The above quote, returns me to humility. Evolutionarily, humans create their stories of gods and goddesses and these evolve. We need to evolve our story, to know it is a story which can only hint at a greater truth. That truth is coming to light in scientific discoveries – matter is energy, space is not empty, life is a miracle. We do not create matter. We are ( part of) life force – we do not create life. We can destroy ourselves. By destroying our ecological niche which is forever changed by the melting of the ice, we have set ourselves on a challenging course and we will need to tell ourselves a story of peaceful, joyful co-operation to survive. I see it everywhere I choose to look.

 

 

Confirmation Bias.

Believing is Seeing. I am 66. I listened to a Ted talk. The speaker asked, Do you want to win the lottery? My answer of course affirmative. The speaker asked, ”do you buy the ticket?”. My answer, “no”. She explained that our belief affects what we do. For the last 40 years, I have tried to write a book. She showed me why I was failing.

Barbara Marx Hubbard says, “What we focus on, we get more of – so focus on what works!!!”
I remain informed about politics, I vote in every election, and work for local candidates but I do not listen to the news of the current insanity which I am unable to affect. I listen to programs about new science, about inventions that ameliorate pollution, that create non-fossil power sources, that solve third world problems one village or one local issue at a time…

I see that humans are destroying nature’s bounties, overfishing the seas, maltreating food animals, cutting down the forests which are the planet’s lungs. I know the human population cannot double and survive the way we are living. I know there will be massive extinctions. I know my body will die.

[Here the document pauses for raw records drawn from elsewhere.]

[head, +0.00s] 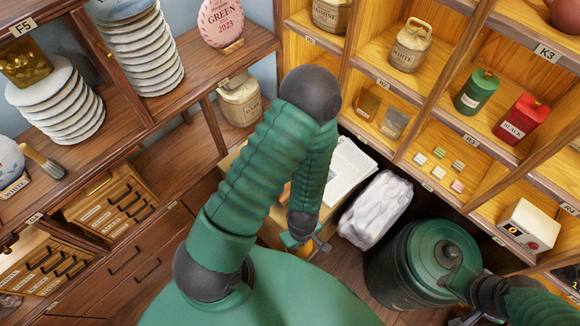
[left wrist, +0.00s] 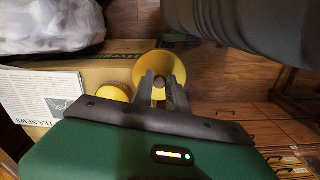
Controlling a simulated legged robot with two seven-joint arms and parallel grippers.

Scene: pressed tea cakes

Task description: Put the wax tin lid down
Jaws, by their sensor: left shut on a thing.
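In the left wrist view my left gripper (left wrist: 160,88) is shut on the small dark knob of a round yellow lid (left wrist: 152,61), probably the wax tin lid. A second round yellow thing (left wrist: 115,92), maybe the tin, stands just left of it, partly hidden by my gripper. Both appear over or on a cardboard box (left wrist: 125,54). In the head view my left gripper (head: 304,243) is low at the centre, mostly hidden by its arm. My right gripper (head: 456,282) is at the lower right beside the green bin; its fingers are not clear.
A green lidded bin (head: 405,275) stands to the right. Shelves with tins and jars (head: 408,48) rise behind; wooden drawers (head: 140,255) are at the left.

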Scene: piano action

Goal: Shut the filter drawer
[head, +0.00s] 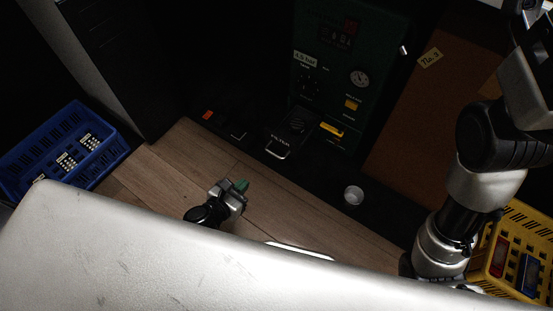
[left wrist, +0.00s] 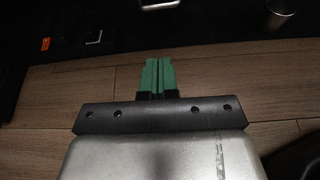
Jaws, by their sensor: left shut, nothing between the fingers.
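The filter drawer (head: 291,131) appears to be the black unit with a pale metal handle (head: 277,150), sticking out low at the front of the dark green machine (head: 321,75). My left gripper (head: 241,186) is over the wooden surface, in front of the drawer and to its left, apart from it. Its green fingertips (left wrist: 158,75) are together with nothing between them. In the left wrist view part of the handle (left wrist: 160,6) shows at the top edge, beyond the fingertips. My right arm rises at the right; its fingers are not visible.
A small metal cup (head: 353,195) stands on the black surface right of the drawer. A blue crate (head: 112,155) is at the left and a yellow crate (head: 513,228) at the right. The wood (head: 185,150) around my left gripper is clear.

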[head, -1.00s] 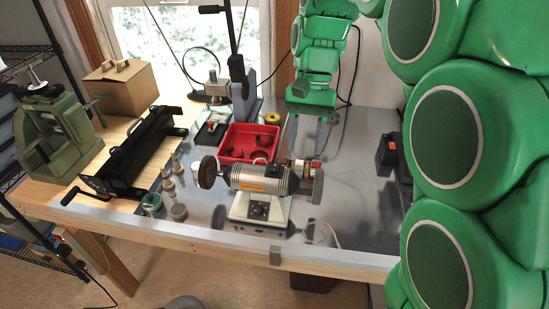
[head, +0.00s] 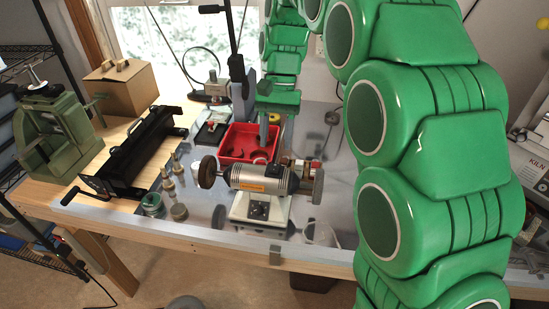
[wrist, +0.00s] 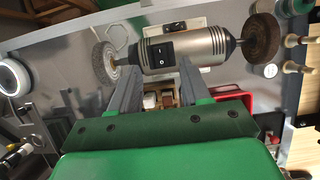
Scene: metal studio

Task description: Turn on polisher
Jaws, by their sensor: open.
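My gripper (head: 269,140) is behind the polisher, above the red tray. I cannot tell whether the fingertips touch the motor.
The red tray (head: 226,153) holds dark round items behind the polisher. Several small jars and fittings (head: 178,212) stand left of it. A black metal tool (head: 135,150), a cardboard box (head: 125,88) and a green press (head: 55,135) are farther left.

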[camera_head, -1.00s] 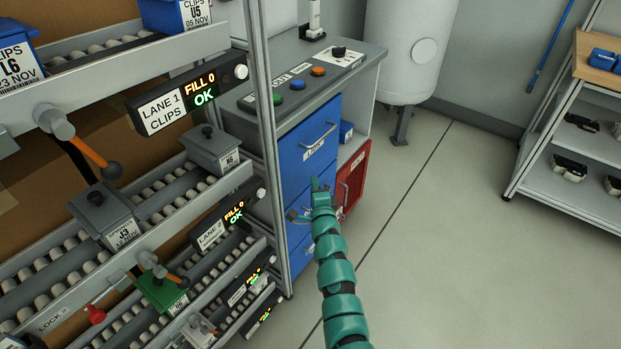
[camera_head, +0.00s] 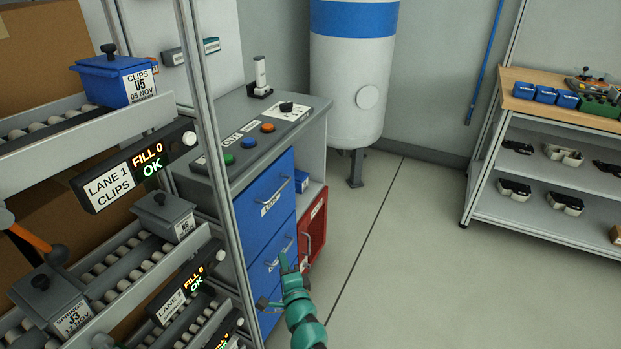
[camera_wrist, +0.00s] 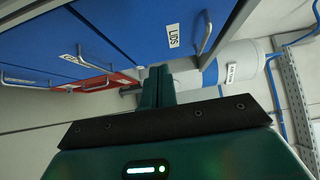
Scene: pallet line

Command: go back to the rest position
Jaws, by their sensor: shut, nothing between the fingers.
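My gripper (camera_head: 285,264) is at the end of my green arm, in front of the blue drawers (camera_head: 266,199) of the grey cabinet. In the wrist view the green fingers (camera_wrist: 158,84) are together with nothing between them. The wrist view shows the blue drawer fronts with their handles and a red door (camera_wrist: 108,84) beyond. Whether the gripper touches a drawer handle cannot be told from the head view, but it looks apart in the wrist view.
A roller rack with a blue clips bin (camera_head: 115,80) and grey bins (camera_head: 164,215) stands at the left. A white tank (camera_head: 352,75) stands behind the cabinet. A shelf bench (camera_head: 560,113) is at the right. The floor (camera_head: 420,270) between is clear.

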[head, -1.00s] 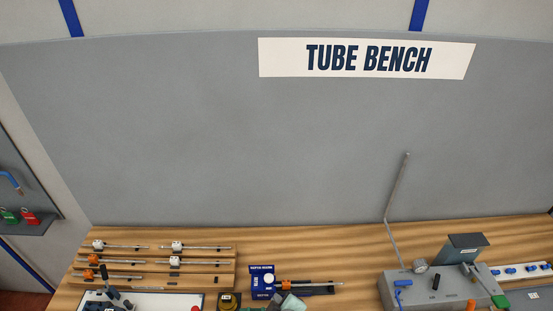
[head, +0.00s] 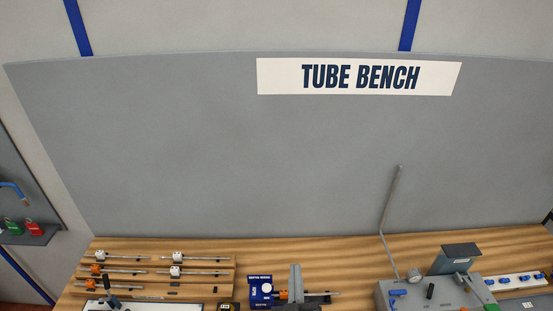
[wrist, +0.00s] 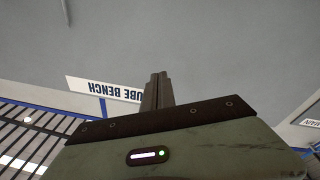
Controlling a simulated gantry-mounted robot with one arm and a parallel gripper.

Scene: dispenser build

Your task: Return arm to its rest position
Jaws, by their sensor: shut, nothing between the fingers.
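My gripper (head: 295,268) shows at the bottom middle of the head view as a narrow grey upright shape in front of the bench. In the wrist view its two fingers (wrist: 158,78) lie together with nothing between them. They point toward the grey back panel (head: 200,150), clear of any object. Most of my arm is out of view.
The wooden bench (head: 340,243) holds a rack of thin tubes (head: 160,275) at left. A blue gauge block (head: 261,287) stands near my gripper. A grey machine (head: 440,290) with a tall bent rod (head: 390,200) stands at right. Space above the bench middle is free.

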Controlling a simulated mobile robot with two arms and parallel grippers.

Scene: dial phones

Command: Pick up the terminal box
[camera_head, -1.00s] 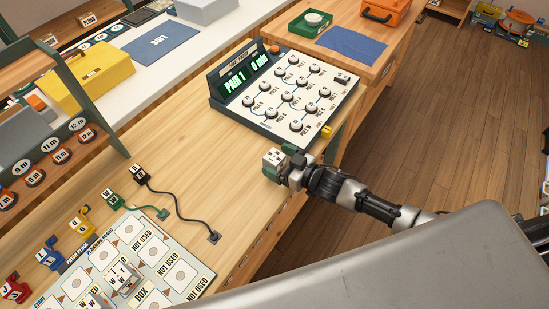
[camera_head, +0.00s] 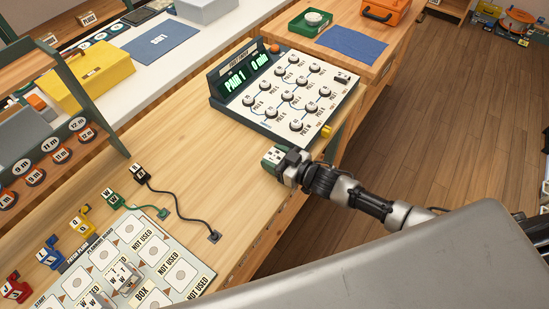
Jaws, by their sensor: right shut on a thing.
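A small white box with dark dots on its top, which looks like the terminal box (camera_head: 274,154), is at the right edge of the wooden bench, in front of the dial panel. My right gripper (camera_head: 281,160) is shut on it; its green and grey parts hide most of the box's sides. I cannot tell whether the box touches the bench or hangs just above it. My left gripper is not in view.
The dial panel (camera_head: 285,97) with a green "PAIR 1 0 min" display stands just behind. A board with "NOT USED" squares and "BOX" (camera_head: 150,262), coloured lettered blocks and a black cable (camera_head: 180,205) lie at front left. Bare bench lies between.

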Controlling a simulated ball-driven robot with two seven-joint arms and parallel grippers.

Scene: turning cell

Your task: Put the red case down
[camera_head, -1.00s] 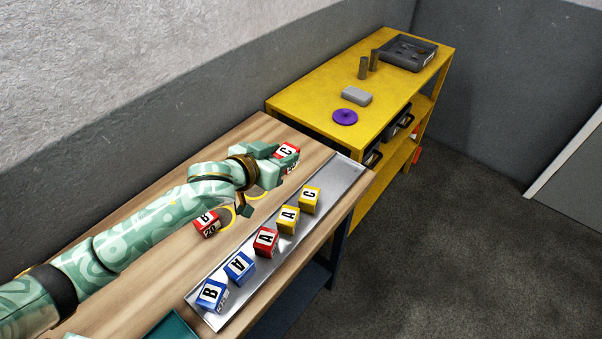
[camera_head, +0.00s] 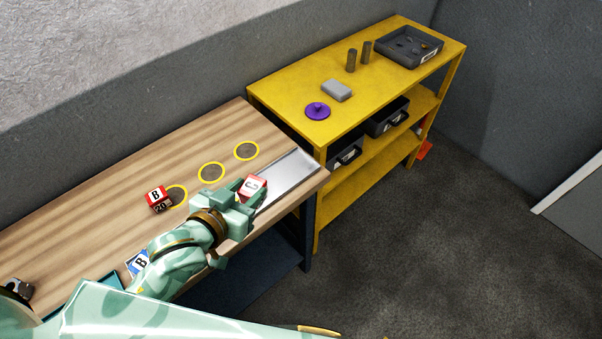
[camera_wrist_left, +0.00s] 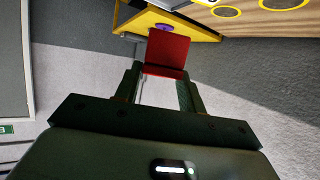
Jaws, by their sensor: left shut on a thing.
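My left gripper (camera_head: 240,199) is shut on the red case (camera_head: 254,186), which shows a letter C on its white face. In the head view it appears in front of the metal tray (camera_head: 290,176); its height above it is hard to tell. The left wrist view shows the case's red side (camera_wrist_left: 167,54) between the two fingers (camera_wrist_left: 158,88). Another red case (camera_head: 156,199), marked B, stands on the wooden bench beside a yellow ring. A blue case (camera_head: 138,262) shows partly behind my arm.
Yellow rings (camera_head: 211,173) mark the wooden bench (camera_head: 110,190); two are empty. A yellow shelf unit (camera_head: 290,90) beyond holds a purple disc (camera_head: 317,111), a grey block (camera_head: 337,91), two cylinders (camera_head: 351,60) and a dark tray (camera_head: 436,47).

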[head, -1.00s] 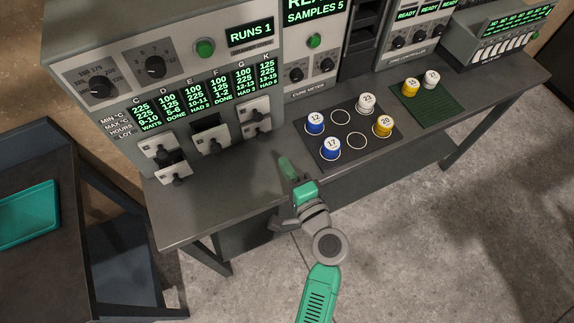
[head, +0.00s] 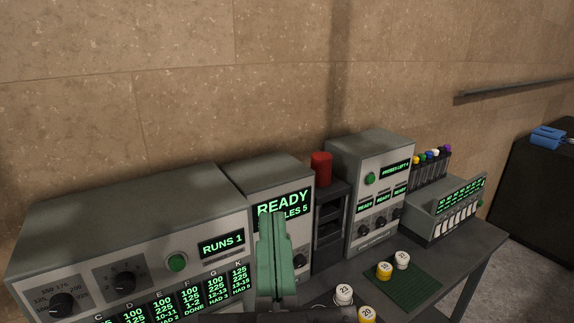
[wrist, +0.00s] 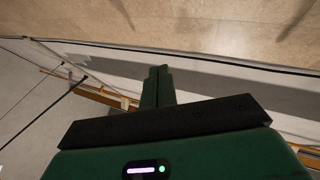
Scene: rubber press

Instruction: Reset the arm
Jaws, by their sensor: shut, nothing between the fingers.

“There is nothing good or bad but thinking makes it so.” A gift of twentieth century science is the realisation of relativity. Which aspect of ourself is thinking?

In the 16th C, when there was a great overturning of accepted notions, and the global expansion of western thought and hegemony – paradox entered the picture. Western world view absolutely contradicted the first people’s world view. Paradoxically, both are correct within their own frame of reference. The cultural brilliance of the west goes along with an expansionist and exploitative methodology; the natural balance of the first people goes along with a stability that does not lead to a separation from nature and the invention of industrial mechanisation. And in the East, the strength of tradition stifles freedom such as is found in the West.

 

I believe in evolution. I celebrate evolution. Evolution creates what is new and not before seen. Breathe in and rejoice in being.

chipmunk screaming

Chipmunk Screaming, is an art work of mine.

http://www.elizabethmitchellstudio.com

Real News is Old

I am delighted to imagine that Trump voters and Democrats would equally love and share a nature story. I said so at a party. The three people in the space, glanced up from their phones and said they just dismissed such stories and didn’t bother with them. I felt rather dismissed myself.  I spoke into the absence about how those who create fake news change it up slightly to suit consumers of every stripe. I had begun to wonder if the turkeys circling a dead cat  story ( see below fr link)  was fake news and a video creation. Google NPR “fake news” and find lots of stories – its not new.

I would like to enlarge upon my point – it is in our love of nature and our awe at natural beauty found in every blooming flower, in the beauty of weeds in the grass, in the stirring of wind in the leaves, in the soaring flight of birds, and the sweet soft purring of cats, in the joy of dogs, and the miracle of our human hands, that we will find solidarity. I celebrate this. I live in this awareness. It consoles me as I wake every day in a world going insane as it deserts the natural world in a mad rush for coffee and money to pay the bills. I walk in the park and give thanks, i rejoice to see children in the playground and parents of whatever skin tone chatting and watching. Life is full of beauty. May we be ready to share what we have. There is enough for everyone.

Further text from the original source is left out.